Originally Posted by NuSoardGraphite
Regarding the CS8, how is the clarity compared to other similarly priced center channels? If it will be an improvement over what I have now, I might just pull the trigger on one soon and start my upgrade process with that (I really want to replace my center and if I am going to upgrade to the Core series I would rather stay in series for the center if it is an improvement over what I have now)
I figure, I would chime in since it's kind of hard to find a review on the center channel CS8 and I just went way too deep down the rabbit hole trying to decide on this one or not.
Short answer: They are very clear and full for music and movies! However on some music tracks if you use the center speaker the vocals can get swallowed by the instruments and don't have the effect they could.
Long answer below:
From my standpoint I am someone who built a budget system in stages while I was dead broke, so I am someone who like most people are trying to get the most quality out of every dollar I could. Whenever I read these forums I get the impression that many of the people here sit in their living room with a snifter of brandy and gush over there B&W speakers that they paid $1000+ per speaker for. Where as I'm someone who if I stay in over a weekend and it's one of those glorious 3 paycheck months I can justify spending a few hundred on something I am going to enjoy. Typically this means your "entry level +" speakers you would find at BB or Fry's. I only tell you that because everything is so subjective in audio that it is important to see things in perspective.

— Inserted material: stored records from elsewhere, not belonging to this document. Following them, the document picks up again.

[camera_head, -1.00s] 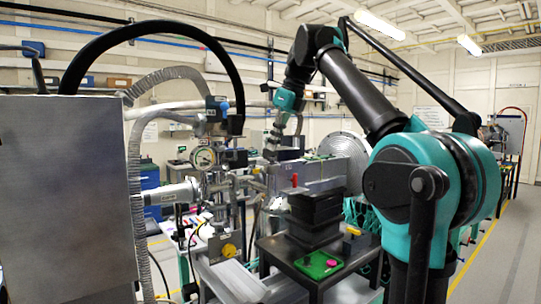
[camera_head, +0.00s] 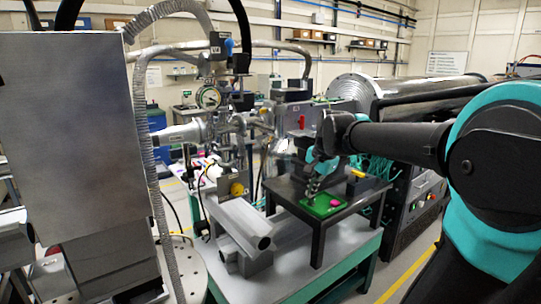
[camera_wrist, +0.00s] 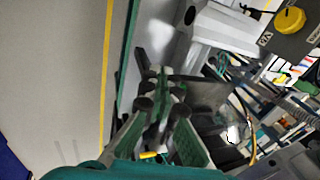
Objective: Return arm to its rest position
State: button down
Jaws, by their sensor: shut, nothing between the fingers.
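My gripper (camera_head: 313,188) hangs pointing down over the left part of the green tray (camera_head: 338,211) on the dark table, in the head view. I cannot tell whether it touches the tray.
A pink piece (camera_head: 336,203) lies on the green tray. The dark table (camera_head: 318,233) stands beside a metal rail (camera_head: 242,225) and vacuum pipes with a gauge (camera_head: 210,97). A large steel cylinder (camera_head: 350,88) is behind. Floor with a yellow line (camera_head: 410,272) is clear at lower right.

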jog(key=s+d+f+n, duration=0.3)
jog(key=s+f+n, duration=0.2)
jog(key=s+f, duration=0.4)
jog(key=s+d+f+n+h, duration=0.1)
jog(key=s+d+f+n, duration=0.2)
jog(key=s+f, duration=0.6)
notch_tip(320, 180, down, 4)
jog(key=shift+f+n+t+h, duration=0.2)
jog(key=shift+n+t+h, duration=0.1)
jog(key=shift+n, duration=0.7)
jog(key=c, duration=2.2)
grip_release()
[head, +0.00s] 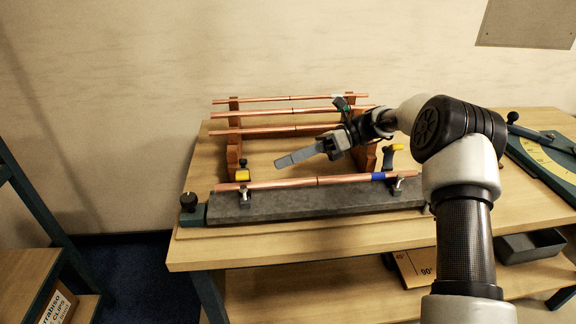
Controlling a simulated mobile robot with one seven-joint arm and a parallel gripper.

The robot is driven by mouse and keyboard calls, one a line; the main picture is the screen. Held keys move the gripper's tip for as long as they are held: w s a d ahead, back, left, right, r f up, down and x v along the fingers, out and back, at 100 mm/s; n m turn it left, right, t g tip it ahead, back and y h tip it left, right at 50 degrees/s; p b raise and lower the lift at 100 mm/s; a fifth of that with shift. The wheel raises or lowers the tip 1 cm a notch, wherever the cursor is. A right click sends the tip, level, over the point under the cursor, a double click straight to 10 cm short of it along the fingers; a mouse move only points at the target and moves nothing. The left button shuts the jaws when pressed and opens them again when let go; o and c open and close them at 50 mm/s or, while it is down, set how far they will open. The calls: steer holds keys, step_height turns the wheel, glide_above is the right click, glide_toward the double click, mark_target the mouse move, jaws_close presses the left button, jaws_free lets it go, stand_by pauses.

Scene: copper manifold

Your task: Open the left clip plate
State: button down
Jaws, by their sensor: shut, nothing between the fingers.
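A grey bar-shaped fixture (320,204) lies along the front of the wooden table. A copper pipe (275,184) rests on it, held by a small left clip (245,194) and a right clip (398,186). A yellow-and-black piece (242,174) sits low behind the left clip; a yellow piece (393,150) stands higher at the right. I cannot tell which part is the left clip plate or whether it is open. My gripper (281,161) is shut and empty, pointing left above and behind the pipe, right of the left yellow piece and apart from it.
Several copper pipes (245,131) lie across a reddish-brown wooden rack (233,155) behind my gripper. A green angle tool (540,150) lies at the far right. A grey tray (530,245) is on the lower shelf.

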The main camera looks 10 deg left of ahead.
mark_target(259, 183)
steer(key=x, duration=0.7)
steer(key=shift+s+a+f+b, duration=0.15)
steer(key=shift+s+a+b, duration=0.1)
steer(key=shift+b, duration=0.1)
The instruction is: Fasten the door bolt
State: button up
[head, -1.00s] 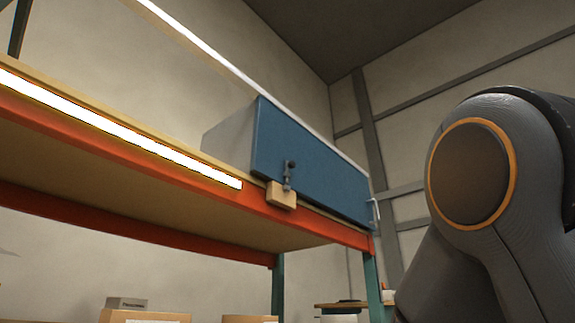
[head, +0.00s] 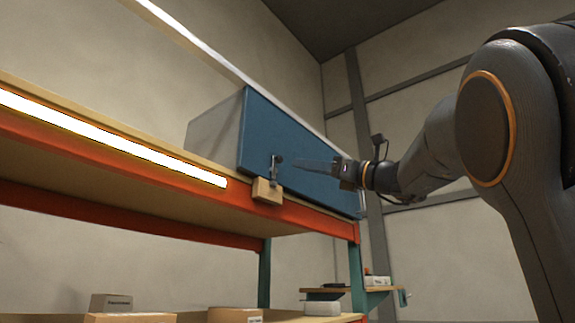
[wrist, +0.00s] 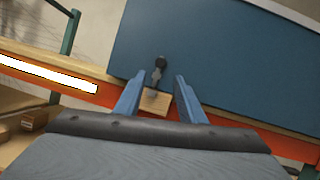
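A blue door (head: 300,150) forms the front of a grey cabinet on the shelf. A dark bolt with a round knob (head: 278,160) sits low on the door, above a small wooden block (head: 267,191) on the orange beam. The bolt also shows in the wrist view (wrist: 158,68), with its lower end at the block (wrist: 155,101). My gripper (head: 297,162) reaches in from the right in front of the door. In the wrist view its two fingers (wrist: 158,88) are apart, with the bolt and block seen between and beyond them. Nothing is held.
The orange shelf beam (head: 110,155) carries a bright light strip (head: 110,135) left of the block. Boxes (head: 235,314) stand on a lower shelf. A side table (head: 375,290) is behind at the right. The space in front of the door is otherwise clear.

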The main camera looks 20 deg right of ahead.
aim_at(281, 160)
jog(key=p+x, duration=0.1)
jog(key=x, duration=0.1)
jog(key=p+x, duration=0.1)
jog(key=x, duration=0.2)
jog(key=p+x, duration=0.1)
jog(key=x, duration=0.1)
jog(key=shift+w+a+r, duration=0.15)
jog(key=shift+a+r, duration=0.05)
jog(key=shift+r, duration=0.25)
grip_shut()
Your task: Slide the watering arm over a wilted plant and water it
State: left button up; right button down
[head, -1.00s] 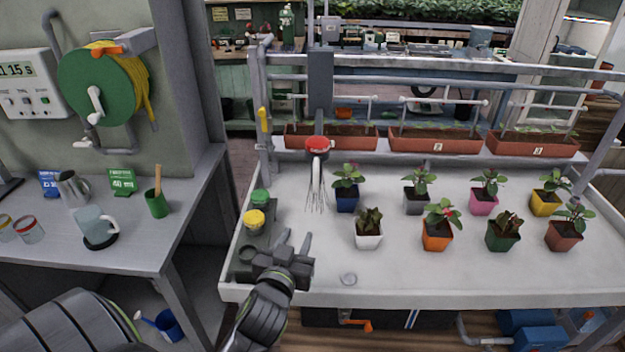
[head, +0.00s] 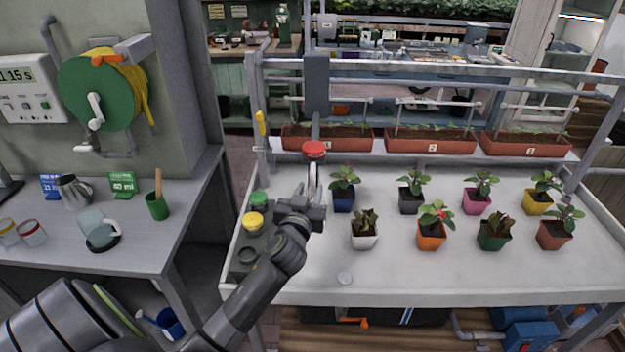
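The watering arm (head: 316,95) is a grey post on the rail behind the white table, with a red-topped head (head: 314,150) and a pale handle (head: 312,178) hanging below it. My left gripper (head: 312,196) is at the lower end of this handle; I cannot tell whether its fingers are closed on it. The head hangs left of the blue-potted plant (head: 343,190), over none of the pots. The plants in the white pot (head: 364,232) and the dark green pot (head: 494,230) look brownish and drooping. My right gripper is not in view.
Other upright plants stand in black, pink, yellow, orange (head: 431,235) and brown pots. Green and yellow buttons (head: 253,221) sit at the table's left edge. Three planters (head: 431,144) line the back.

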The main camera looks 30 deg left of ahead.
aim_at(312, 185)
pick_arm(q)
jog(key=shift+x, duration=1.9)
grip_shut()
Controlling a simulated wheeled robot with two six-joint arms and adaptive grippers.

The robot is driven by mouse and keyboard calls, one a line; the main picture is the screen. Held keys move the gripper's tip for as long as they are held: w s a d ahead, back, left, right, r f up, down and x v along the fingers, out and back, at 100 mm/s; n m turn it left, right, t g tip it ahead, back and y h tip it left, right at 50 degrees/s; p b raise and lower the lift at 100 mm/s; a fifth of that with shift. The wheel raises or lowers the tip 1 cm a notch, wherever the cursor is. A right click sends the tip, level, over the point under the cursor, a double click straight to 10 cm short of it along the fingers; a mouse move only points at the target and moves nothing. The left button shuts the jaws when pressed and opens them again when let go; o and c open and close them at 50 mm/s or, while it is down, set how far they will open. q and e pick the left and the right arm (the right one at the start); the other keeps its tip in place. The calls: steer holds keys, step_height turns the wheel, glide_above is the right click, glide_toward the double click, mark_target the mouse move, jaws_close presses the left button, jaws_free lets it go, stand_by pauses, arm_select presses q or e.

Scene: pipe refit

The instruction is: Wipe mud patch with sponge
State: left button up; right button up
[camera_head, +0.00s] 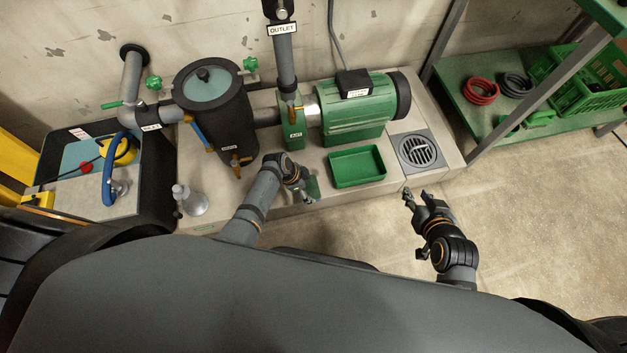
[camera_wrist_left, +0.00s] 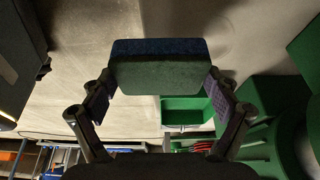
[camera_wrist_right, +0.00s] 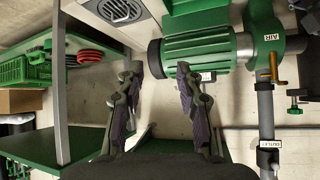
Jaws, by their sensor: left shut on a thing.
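My left gripper (camera_head: 306,183) is shut on a sponge, held above the front edge of the pump plinth, left of the green tray. In the left wrist view the sponge (camera_wrist_left: 160,66) is a block with a blue layer and a dark green layer, between the two fingers (camera_wrist_left: 158,88). My right gripper (camera_head: 421,199) is open and empty in front of the floor drain; its parted fingers also show in the right wrist view (camera_wrist_right: 157,82). I cannot make out a mud patch in any view.
A green tray (camera_head: 357,167) and a drain grate (camera_head: 419,150) lie on the plinth. Behind are a green motor (camera_head: 357,108) and a dark tank (camera_head: 219,120). A clear flask (camera_head: 189,201) stands at left. A green shelf (camera_head: 500,116) stands at right. The floor at front right is free.

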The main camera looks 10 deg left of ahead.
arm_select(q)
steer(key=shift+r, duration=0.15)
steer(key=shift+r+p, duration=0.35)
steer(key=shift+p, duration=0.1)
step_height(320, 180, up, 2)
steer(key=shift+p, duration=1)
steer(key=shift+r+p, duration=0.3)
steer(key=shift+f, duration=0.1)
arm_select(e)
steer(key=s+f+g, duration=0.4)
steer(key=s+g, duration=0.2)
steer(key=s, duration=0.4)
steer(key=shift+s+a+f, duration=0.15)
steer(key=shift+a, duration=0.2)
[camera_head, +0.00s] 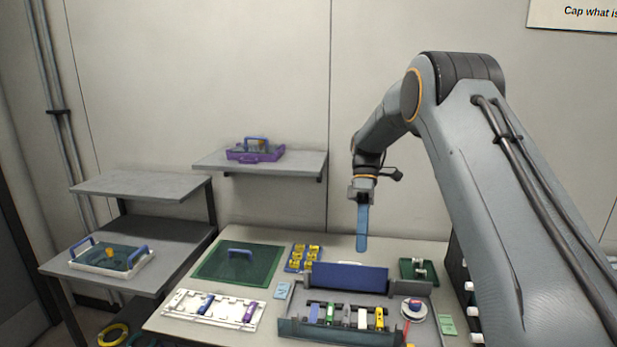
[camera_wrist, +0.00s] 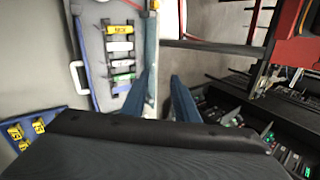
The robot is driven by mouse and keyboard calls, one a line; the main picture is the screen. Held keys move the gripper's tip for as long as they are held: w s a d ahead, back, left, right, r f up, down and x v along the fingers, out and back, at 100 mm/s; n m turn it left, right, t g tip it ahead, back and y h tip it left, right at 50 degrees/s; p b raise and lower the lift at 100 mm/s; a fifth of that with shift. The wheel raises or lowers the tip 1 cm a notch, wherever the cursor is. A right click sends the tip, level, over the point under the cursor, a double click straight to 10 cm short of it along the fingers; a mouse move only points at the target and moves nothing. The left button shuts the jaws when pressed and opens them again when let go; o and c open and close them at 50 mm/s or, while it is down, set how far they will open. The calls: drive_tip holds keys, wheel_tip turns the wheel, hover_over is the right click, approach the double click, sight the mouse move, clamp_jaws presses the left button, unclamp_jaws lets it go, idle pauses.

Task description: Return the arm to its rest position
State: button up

With that out of the way. I recently updated My Denon 888 to a s910w and was updating my Sony cn3000 speakers I picked up on sale a while ago to finish off my 7.1 system. I am using the sony b3000 for the fronts and b1000 for the surround and back. On a side note I would put these speakers among the best bargain you could have gotten back in the day and I still love their sound. For me I was choosing between the Polk Audio CS, the Klipsch r25c and the CS8.
I swung over the the local fry's and took over their listening room when they weren't paying attention and hooked my phone into their system to listen to certain tracks. The polk and Sony were very comparable with the Sony's being a little more pronounced to me when listening to them side by side. The Klipsch sounded a bit more clear because the vocals in "Aloe Blacc's The Man" seemed separated and put out "in front" of the rest of the audio which I kind of liked. The Sony and Polk where flatter in comparison. I switched to Beethoven and found that what I liked about the Klipsch at first I hated in the second. The piano became very strained and pronounced and didn't work well (to my ears) with the rest of the symphony. Since my Denon has been described as a "bright" receiver I went with the sony, half due to brand loyalty and keeping the same tonality and half due to the price point.
Once I got it home I am extremely happy with the quality. I tested them out with a large variety of formats. From action movies like Transformers to Sports like Golf and Baseball to quieter dialogue driven films everything from the audio standpoint sounded crisp and clear. I think the secret is in the mix of the audio. When something is designed for a center channel the dialogue sticks out very well and plays quite nicely.
Then I played a bunch of different types of music and this is where the clarity really comes in. I listened via Bluetooth with Dolby surround on like an average Joe. The plain white T's Hey there Delilah sounded fantastic when it came to the guitar. You could not only hear the fingers slide across the guitar strings but it was clear enough that you could hear the friction from the texture of strings. Similarly with regards to cymbals in "Dog Days are Over" the crash not only made the generic cymbal notice but you could hear the metal and it's movement all without being straining. I think the warmth of the speakers help create an atmosphere for the music as opposed to getting sound in 7 different directions if that makes sense.
The gripe that some have voiced regarding the lacking of "Grunt" i say is a valid one. Though not a deal breaker for buying these but I feel with things recorded in stereo without the center channel being promoted in the mixing of the audio the dialogue/vocals, while still very clear, can get over-matched by the other parts of the audio. In tracks like "You can't always get what you want" and Angels and Empire, where the vocals play an important part in the emotion of the piece, it loses some of it's effect because the vocals aren't in the forefront of the sound.
All in all I would say pull the trigger if you are looking for a speaker in that $200 range that will give you a full range of audio. You won't be upset, especially if you are eventually going to slowly upgrade the rest of the speakers. From what I've read and heard the core series is a phenomenal set of entry level speakers and if the CS8 is the weak link it is still very good.